+++ DATA PROVIDED +++

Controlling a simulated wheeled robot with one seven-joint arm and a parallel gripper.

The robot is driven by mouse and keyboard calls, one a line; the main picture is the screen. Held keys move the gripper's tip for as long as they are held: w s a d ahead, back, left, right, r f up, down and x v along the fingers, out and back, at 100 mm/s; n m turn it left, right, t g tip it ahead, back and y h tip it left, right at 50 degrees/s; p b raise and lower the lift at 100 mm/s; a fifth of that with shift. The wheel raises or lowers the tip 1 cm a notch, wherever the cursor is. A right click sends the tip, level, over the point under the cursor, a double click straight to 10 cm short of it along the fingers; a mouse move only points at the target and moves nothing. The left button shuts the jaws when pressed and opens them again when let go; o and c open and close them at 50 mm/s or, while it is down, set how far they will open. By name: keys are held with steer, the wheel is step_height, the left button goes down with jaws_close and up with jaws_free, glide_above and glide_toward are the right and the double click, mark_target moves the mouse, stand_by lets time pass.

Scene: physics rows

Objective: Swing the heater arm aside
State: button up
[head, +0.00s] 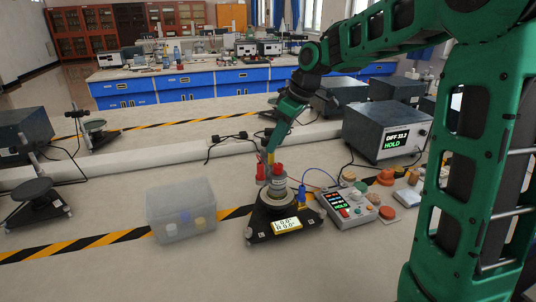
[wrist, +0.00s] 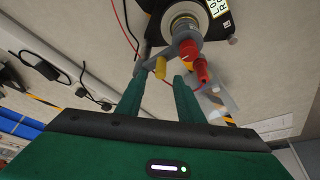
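The heater arm appears to be the grey piece (wrist: 171,52) at the cylinder, with red caps (wrist: 188,49) and a yellow peg (wrist: 160,68). My gripper (wrist: 159,76) is open, its two green fingers apart. The peg shows between the fingertips with gaps on both sides; I cannot tell if it is within their depth. In the head view my gripper (head: 270,147) is just above the stand, partly hiding the arm.
A translucent bin (head: 180,218) stands left of the stand. A blue wire and dark cables run nearby.

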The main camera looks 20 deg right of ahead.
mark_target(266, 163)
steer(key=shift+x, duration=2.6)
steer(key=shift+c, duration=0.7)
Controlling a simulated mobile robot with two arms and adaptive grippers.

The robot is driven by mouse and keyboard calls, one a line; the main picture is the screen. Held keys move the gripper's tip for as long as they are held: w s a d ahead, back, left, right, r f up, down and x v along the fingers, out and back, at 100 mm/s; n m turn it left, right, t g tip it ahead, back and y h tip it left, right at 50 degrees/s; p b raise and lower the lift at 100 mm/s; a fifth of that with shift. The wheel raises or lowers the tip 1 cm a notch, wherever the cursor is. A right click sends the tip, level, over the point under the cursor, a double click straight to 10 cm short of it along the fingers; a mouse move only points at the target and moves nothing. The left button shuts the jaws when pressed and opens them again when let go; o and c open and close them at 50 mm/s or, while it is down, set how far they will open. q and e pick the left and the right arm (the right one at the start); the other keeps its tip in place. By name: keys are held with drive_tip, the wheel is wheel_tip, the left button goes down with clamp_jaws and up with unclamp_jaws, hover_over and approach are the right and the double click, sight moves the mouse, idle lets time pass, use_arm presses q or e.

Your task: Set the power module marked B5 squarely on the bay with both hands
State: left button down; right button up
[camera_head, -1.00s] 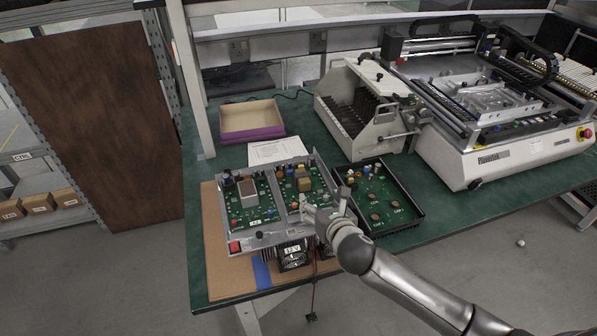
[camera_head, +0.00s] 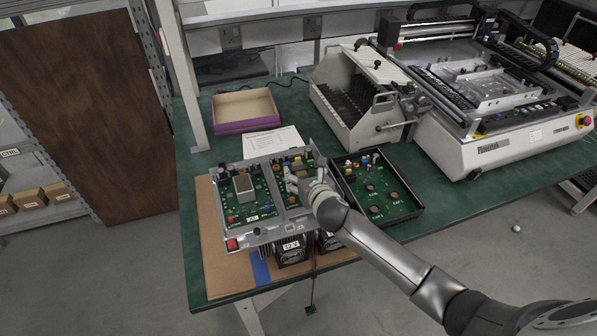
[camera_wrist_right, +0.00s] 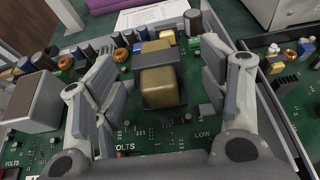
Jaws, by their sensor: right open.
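A metal chassis (camera_head: 283,229) holds two green circuit boards side by side; no B5 mark is legible, so I cannot tell which part is the power module. The left board (camera_head: 262,203) carries a grey boxed component. My right gripper (camera_head: 300,187) is open over the right board, covering part of it. In the right wrist view my right gripper (camera_wrist_right: 160,95) has its fingers apart on either side of a yellow transformer (camera_wrist_right: 161,87), without clearly touching it. My left gripper is not in view.
The chassis sits on a brown mat (camera_head: 221,272) with blue tape at the table's front edge. A black tray (camera_head: 405,212) with a green board is close on the right. A purple-sided box (camera_head: 247,126), a paper sheet (camera_head: 272,143) and a rack unit (camera_head: 352,131) stand behind.

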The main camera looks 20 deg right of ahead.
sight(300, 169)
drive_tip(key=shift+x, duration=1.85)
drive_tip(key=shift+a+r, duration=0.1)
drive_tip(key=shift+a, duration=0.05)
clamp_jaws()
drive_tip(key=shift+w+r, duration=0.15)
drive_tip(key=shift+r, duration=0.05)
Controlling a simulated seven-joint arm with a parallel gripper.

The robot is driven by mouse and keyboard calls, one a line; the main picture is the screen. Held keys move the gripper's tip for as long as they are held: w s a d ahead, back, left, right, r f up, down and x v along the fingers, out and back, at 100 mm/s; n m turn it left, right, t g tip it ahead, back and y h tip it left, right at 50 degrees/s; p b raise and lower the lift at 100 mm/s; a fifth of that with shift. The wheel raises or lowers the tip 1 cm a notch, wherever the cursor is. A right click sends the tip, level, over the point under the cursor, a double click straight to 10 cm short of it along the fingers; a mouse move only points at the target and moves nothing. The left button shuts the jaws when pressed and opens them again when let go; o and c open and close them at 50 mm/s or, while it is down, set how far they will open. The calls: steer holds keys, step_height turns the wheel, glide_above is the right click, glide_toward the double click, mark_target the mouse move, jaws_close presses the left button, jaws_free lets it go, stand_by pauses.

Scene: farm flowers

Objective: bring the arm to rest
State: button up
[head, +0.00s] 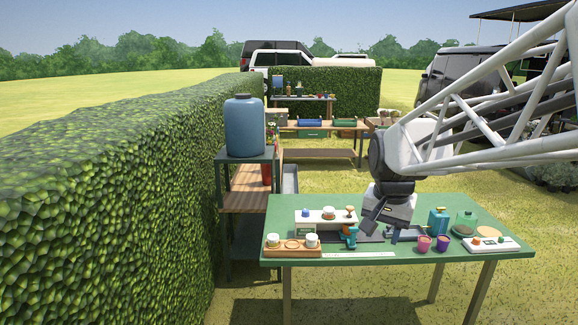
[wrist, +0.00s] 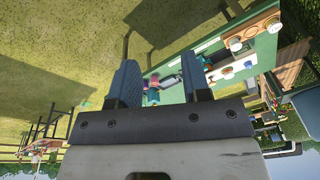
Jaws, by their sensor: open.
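My gripper (head: 382,224) hangs over the green table (head: 400,283) in the head view, around the middle of its top. In the wrist view my gripper (wrist: 160,85) shows its two dark fingers spread apart with nothing between them. The green table (wrist: 255,58) lies beyond the fingers there. In the head view my arm reaches in from the upper right. The gap between the fingertips and the table top is hard to judge.
A tall hedge (head: 110,200) and a shelf with a blue barrel (head: 245,127) stand left.

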+++

EXERCISE:
Within the entries above, give again exactly the lines starting at the one that contains "Your task: Set" and ending at the one that contains "[camera_wrist_right, +0.00s]", leaving out the pictures.

OUTPUT BELOW:
Your task: Set the power module marked B5 squarely on the bay with both hands
State: left button down; right button up
[camera_head, -1.00s] 
[camera_head, +0.00s] 
[camera_wrist_right, +0.00s] 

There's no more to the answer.